7: Fairly good: There is a major flaw (forgetting units or a label) or a combination of 5 or 6 minor flaws.

6: Satisfactory: There is a major flaw and several minor flaws.

5: Marginal: There are two major flaws and several minor flaws; I could barely read your writing.

4: Insufficient: There are several major flaws; I could not read your writing on many of the answers or had to hunt through your papers for the answers.

3: Fairly Bad: I could not find some of the answers, and the work is very sloppy. There are major and minor flaws. Please visit the writing center for a reminder on spelling, grammar, and sentence construction.

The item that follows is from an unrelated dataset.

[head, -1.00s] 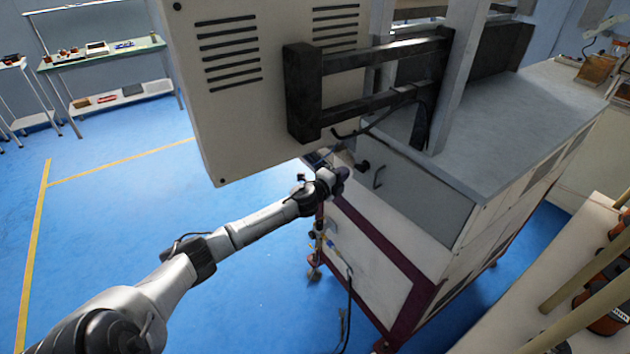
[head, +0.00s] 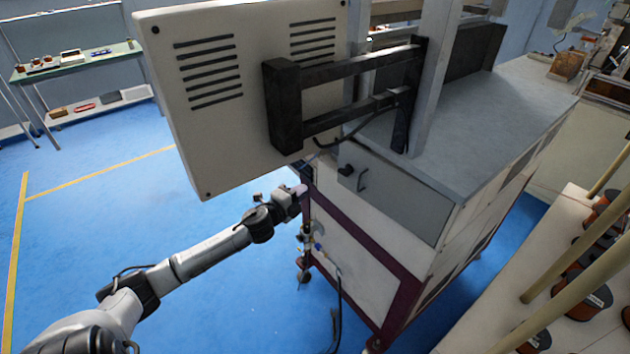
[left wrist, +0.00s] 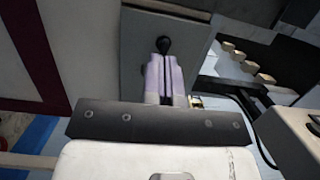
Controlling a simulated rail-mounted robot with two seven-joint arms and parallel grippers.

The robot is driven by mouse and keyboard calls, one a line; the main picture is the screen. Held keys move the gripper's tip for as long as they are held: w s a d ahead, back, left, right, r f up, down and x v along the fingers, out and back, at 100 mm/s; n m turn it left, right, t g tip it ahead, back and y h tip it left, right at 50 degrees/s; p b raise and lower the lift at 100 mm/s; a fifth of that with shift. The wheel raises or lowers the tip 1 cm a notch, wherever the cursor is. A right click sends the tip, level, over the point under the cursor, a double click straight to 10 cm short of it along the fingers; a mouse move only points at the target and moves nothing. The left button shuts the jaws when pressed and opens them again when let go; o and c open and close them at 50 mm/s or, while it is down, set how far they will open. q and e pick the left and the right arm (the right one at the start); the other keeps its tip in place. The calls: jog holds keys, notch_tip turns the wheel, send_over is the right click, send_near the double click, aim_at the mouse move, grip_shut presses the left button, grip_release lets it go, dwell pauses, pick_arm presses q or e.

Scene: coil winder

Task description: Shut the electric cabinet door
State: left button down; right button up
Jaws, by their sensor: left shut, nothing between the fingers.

2: Bad: I couldn’t read your writing, and the spelling and grammar were poor. The work is sloppy, but it appears that you attempted every question in the assignment.

1: Very bad: You have made no effort to show respect for your own work, or for the time your professor will require to grade it.

0: Not performed

Giving collective marks takes very little time, once I’ve graded the content.

Depending on how many students I have (and how far behind I am in my grading!), I may circle the flaws (such as spelling errors) on their assignment. But I don’t stress about making sure to catch every flaw or giving a correction. I just make a circle and move on.

Before I started using collective marks, I felt conflicted about grading for things like spelling. It seemed wrong to just ignore bad spelling or messy papers, but at the same time, I didn’t feel I had adequate time to correct every student’s grammar.

Collective marks let me do that in a way that lets students know I care, and I notice, but then puts the student back in the position of learning how they should have spelled “gallactic.”

I also find that collective marks reward the students who take the time to carefully write out their assignments, check their spelling, or make careful drawings. I have been known, on rare occasions, to give 11/10 for collective marks, because a student shows such diligent care.

Using collective marks saves me time, makes my grading more consistent, and rewards students who are careful and thoughtful in their work.

Give them a try and let me know how it goes!